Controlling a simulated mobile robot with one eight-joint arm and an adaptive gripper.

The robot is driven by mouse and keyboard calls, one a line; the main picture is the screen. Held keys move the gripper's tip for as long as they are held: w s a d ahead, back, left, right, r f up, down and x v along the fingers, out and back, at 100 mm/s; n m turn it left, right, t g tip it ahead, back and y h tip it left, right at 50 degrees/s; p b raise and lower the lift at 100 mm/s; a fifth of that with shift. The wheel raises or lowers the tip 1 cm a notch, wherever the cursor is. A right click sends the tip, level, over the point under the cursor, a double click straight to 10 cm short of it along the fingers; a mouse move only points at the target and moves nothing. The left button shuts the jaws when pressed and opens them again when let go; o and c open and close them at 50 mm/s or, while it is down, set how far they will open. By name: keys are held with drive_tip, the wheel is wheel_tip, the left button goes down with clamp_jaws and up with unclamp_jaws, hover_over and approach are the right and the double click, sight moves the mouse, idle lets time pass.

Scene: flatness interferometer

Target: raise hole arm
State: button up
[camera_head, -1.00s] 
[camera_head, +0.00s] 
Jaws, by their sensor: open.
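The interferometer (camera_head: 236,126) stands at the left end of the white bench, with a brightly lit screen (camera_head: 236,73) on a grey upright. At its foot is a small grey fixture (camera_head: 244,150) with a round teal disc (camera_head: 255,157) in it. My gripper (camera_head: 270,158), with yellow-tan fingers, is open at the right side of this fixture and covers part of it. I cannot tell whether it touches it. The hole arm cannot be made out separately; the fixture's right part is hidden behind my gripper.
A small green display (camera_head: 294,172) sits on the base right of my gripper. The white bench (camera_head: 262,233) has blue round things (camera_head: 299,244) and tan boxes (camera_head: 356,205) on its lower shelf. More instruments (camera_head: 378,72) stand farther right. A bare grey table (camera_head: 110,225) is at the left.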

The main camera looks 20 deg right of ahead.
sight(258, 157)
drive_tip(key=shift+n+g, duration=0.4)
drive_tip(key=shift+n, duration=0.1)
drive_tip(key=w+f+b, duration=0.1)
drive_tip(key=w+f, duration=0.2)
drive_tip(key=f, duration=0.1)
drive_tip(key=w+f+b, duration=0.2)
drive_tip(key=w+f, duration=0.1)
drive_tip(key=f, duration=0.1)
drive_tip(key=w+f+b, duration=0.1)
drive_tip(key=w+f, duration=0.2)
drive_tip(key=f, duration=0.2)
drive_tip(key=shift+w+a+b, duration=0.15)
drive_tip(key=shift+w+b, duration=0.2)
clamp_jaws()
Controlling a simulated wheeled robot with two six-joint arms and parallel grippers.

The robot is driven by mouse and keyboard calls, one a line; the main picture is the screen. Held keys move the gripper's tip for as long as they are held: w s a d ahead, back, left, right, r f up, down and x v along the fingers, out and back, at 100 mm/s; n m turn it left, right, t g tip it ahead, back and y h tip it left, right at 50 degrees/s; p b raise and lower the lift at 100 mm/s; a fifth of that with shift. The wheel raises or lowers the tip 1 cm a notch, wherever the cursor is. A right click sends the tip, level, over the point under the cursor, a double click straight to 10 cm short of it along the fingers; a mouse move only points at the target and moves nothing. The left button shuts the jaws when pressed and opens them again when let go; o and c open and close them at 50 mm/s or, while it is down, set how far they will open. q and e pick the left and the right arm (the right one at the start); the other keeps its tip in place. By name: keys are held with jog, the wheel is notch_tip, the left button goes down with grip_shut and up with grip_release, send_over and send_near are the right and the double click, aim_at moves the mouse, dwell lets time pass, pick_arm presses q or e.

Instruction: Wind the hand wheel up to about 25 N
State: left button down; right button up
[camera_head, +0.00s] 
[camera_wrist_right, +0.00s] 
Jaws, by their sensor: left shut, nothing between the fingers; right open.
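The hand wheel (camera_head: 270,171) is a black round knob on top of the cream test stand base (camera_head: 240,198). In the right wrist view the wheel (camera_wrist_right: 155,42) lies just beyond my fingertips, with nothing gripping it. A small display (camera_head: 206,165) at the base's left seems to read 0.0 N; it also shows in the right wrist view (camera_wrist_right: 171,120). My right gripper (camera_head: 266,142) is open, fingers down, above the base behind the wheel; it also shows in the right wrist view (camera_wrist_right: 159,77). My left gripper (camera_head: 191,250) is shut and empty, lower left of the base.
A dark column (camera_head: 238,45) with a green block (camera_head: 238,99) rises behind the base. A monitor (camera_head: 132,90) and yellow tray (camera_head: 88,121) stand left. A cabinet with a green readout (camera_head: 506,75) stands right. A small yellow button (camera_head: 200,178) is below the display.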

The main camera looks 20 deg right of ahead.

• AIM OF THE TASK: Please repeat word for word the lines above that run from the beginning through the line containing "State: button up", keeping both the first and that last line.

• RESPONSE TO THIS TASK:
Controlling a simulated mobile robot with one eight-joint arm and an adaptive gripper.

The robot is driven by mouse and keyboard calls, one a line; the main picture is the screen. Held keys move the gripper's tip for as long as they are held: w s a d ahead, back, left, right, r f up, down and x v along the fingers, out and back, at 100 mm/s; n m turn it left, right, t g tip it ahead, back and y h tip it left, right at 50 degrees/s; p b raise and lower the lift at 100 mm/s; a fifth of that with shift. The wheel raises or lowers the tip 1 cm a notch, wherever the cursor is. A right click sends the tip, level, over the point under the cursor, a double click straight to 10 cm short of it along the fingers; a mouse move only points at the target and moves nothing. The left button shuts the jaws when pressed and opens them again when let go; o and c open and close them at 50 mm/s or, while it is down, set how far they will open. By name: keys are held with drive_tip, the wheel is wheel_tip, the left button goes down with clamp_jaws and up with unclamp_jaws, hover_over and approach are the right and the double click, sight moves the mouse, idle lets time pass.

Scene: flatness interferometer

Target: raise hole arm
State: button up

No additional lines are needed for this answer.